If you can rig an elevated small plastic water bowl it would be beneficial and I have a big water bowl also on the bottom of the enclosure with a plastic stick in it so they can suspend from the stick and drink as they like to cling to stuff all the time, especially your fingers when you pick them up. Keep in mind to have easy access to remove the branches as they sometimes poop on the branches and I just take the entire branch outside and hose it off every couple weeks. And also keep in mind that to not hold it often and allow it to adjust to its new home.
It seems mine may have started to breed again with daily mistings or the male is just very attracted to the fat gravid female as he ignores the other gals? I have her separated now and she has refused her first meal ever last night, so I think she is gonna bust soon but I know it will be another month I guess? I suppose they eat often in the wild, small lizards and frogs, however not as many rodents so it will be interesting to raise a captive born on rodents in a big enclosure to see how long it will eventually grow to, keeping in mind to not plump it up too much also.

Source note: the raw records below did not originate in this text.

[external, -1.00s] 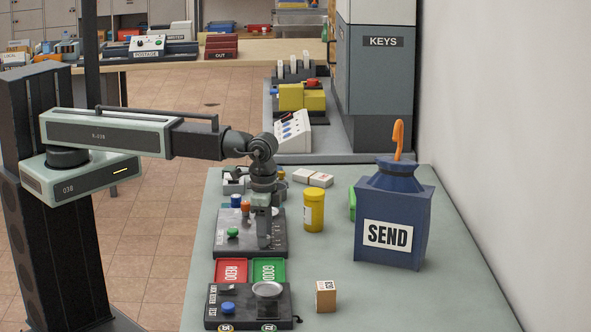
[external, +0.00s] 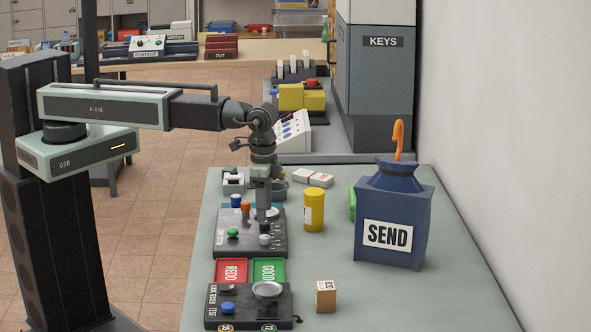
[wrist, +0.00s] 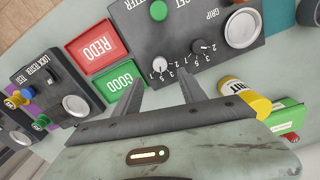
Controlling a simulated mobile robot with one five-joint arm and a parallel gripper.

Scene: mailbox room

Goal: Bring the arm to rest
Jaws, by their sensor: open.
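My gripper (external: 267,212) points down over the dark control box (external: 223,247) on the grey-green table. In the wrist view my gripper (wrist: 158,92) has its two fingers apart, with nothing held between them. The control box (wrist: 140,40) shows there too, with small numbered knobs (wrist: 163,64) just past the fingertips. I cannot tell whether a fingertip touches the box. My arm (external: 130,108) reaches right from its column, with the wrist bent downward.
Right of my gripper stand a yellow jar (external: 313,212) and the blue SEND container (external: 405,200). In front lie the red REDO tray (external: 231,271), the green GOOD tray (external: 268,270), a tester box (external: 245,302) and a small carton (external: 326,296). The table's right front is clear.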

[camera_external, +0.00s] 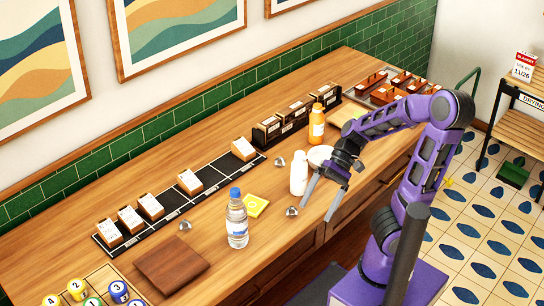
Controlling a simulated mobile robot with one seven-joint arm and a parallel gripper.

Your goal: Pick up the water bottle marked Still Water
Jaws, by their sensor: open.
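A clear water bottle (237,222) with a blue cap and a pale label stands upright on the wooden counter, near its front edge. The print on its label is too small to read. A white bottle (298,173) stands to its right, and an orange bottle (317,126) stands further back. My gripper (321,202) is open and empty, with its fingers pointing down near the counter's front edge. It is to the right of the clear bottle and close to the white bottle, apart from the clear one.
A dark brown board (171,264) and a yellow note (256,205) lie near the clear bottle. A black strip (215,171) with several cards runs along the back. Small metal pieces lie about, one (291,211) between my gripper and the clear bottle. A white plate (320,155) lies behind my gripper.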

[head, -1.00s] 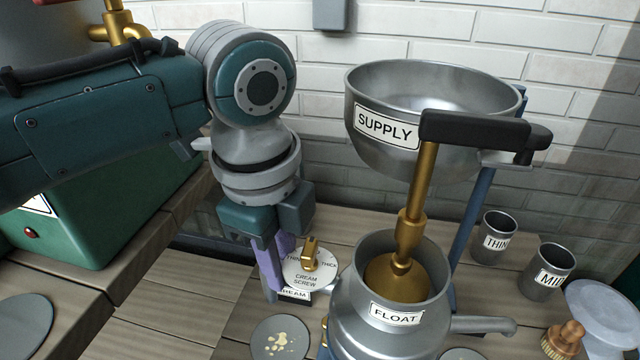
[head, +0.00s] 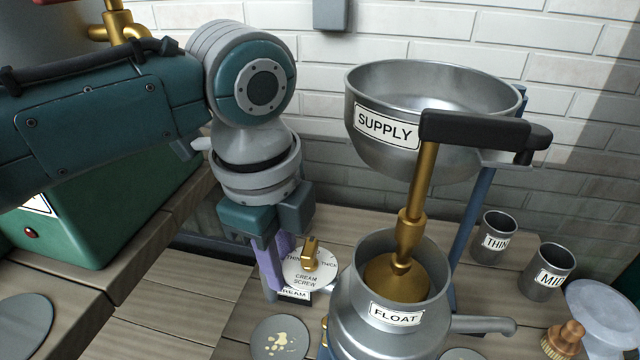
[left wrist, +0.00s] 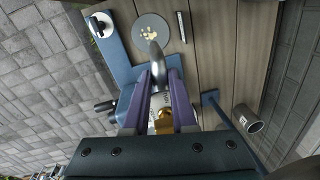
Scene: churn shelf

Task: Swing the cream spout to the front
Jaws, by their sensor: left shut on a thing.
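My left gripper (head: 270,282) reaches down from the left with its purple fingers beside the round cream screw dial (head: 309,268). The CREAM label (head: 294,294) shows just below the dial. In the left wrist view the fingers (left wrist: 160,85) are shut on the grey metal cream spout (left wrist: 154,56). The spout's curved end comes out past the fingertips towards a round plate with pale splashes (left wrist: 150,30). A brass part (left wrist: 163,121) sits between the fingers, nearer the palm. In the head view the fingers and dial hide most of the spout. My right gripper is not in view.
The FLOAT pot (head: 390,320) stands close right of my gripper, under the SUPPLY bowl (head: 430,95) and its black-handled brass tap. The splashed plate (head: 280,338) lies in front. Two grey cups (head: 494,238) (head: 547,272) and a brush (head: 564,340) are at right.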

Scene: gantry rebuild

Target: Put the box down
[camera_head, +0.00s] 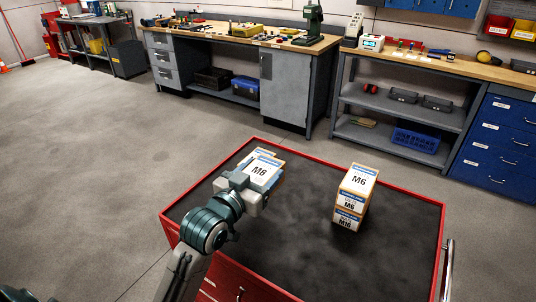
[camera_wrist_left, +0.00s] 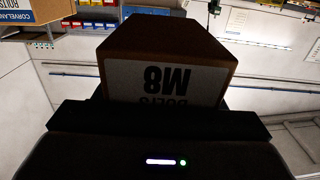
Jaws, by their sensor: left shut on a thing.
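The box marked M8 (camera_head: 263,168), cardboard with a white and blue label, is over the left part of the red cart's dark top. My left gripper (camera_head: 250,187) is shut on it. I cannot tell whether its underside touches the cart top. A cardboard edge shows just behind it; whether it belongs to another box is unclear. In the left wrist view the M8 box (camera_wrist_left: 165,80) fills the middle, its label upside down, and the fingers (camera_wrist_left: 160,115) are dark. My right gripper is not in view.
The red cart (camera_head: 405,197) has a dark mat top. A box marked M6 (camera_head: 358,180) sits on a box marked M10 (camera_head: 347,220) to the right. The mat between them and my gripper is clear. Workbenches (camera_head: 285,92) with tools stand behind, across open floor.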

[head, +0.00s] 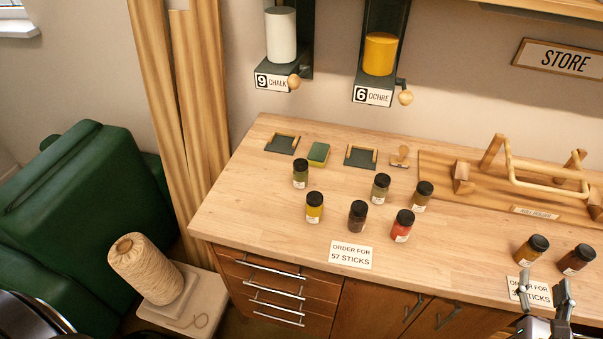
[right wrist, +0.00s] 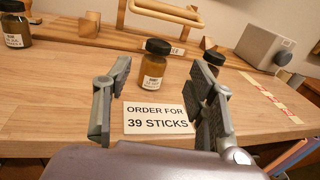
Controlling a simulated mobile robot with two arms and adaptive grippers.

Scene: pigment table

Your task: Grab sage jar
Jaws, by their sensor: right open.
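Several small jars with black lids stand upright on the wooden table. A dull grey-green jar (head: 381,190), which looks most like sage, stands mid-table; its label is too small to read. A darker green jar (head: 300,174) stands to its left. My right gripper (head: 543,285) is open and empty at the table's front right, far from both. In the right wrist view, its spread fingers (right wrist: 163,78) frame an ochre-brown jar (right wrist: 153,72) standing beyond the fingertips, not touched. That jar also shows in the head view (head: 531,250). My left gripper is not in view.
Yellow-olive (head: 314,208), brown (head: 358,217), red (head: 402,227) and brownish (head: 422,197) jars stand around the grey-green one. A dark red-brown jar (head: 576,260) is at right. A wooden rack (head: 520,172) stands behind. An order card (head: 351,254) lies at the front edge.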

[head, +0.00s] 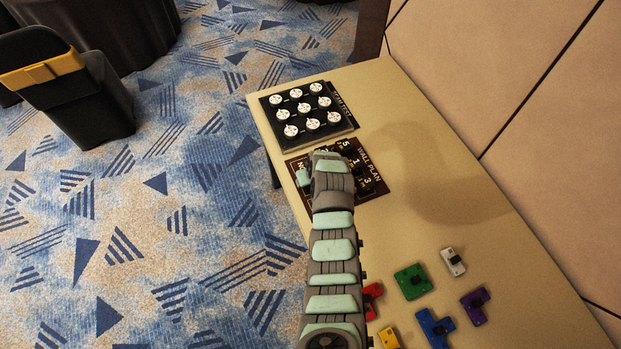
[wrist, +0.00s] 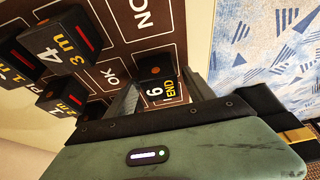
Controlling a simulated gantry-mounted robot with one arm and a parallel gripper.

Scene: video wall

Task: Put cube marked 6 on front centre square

I plan to offer the babies pinkie heads scented with defrosted frogs/lizards in an attempt to keep any type of reptile parasite away from them from the start.
Oh, and a trick I learned recently is that they like to see their prey hop and move above their heads. I have some new born pulsoni and one was a stickler for frogs and lizards, however I kept it in a 6 inch deli and it would refuse scented pinks. A few weeks ago, I took the time to scent a defrosted pink and hopped the item around it as if it were a frog and then elevated it above its head and kept it shivering, and it came up to it and jumped it like a mad man. And the same trick worked this week again.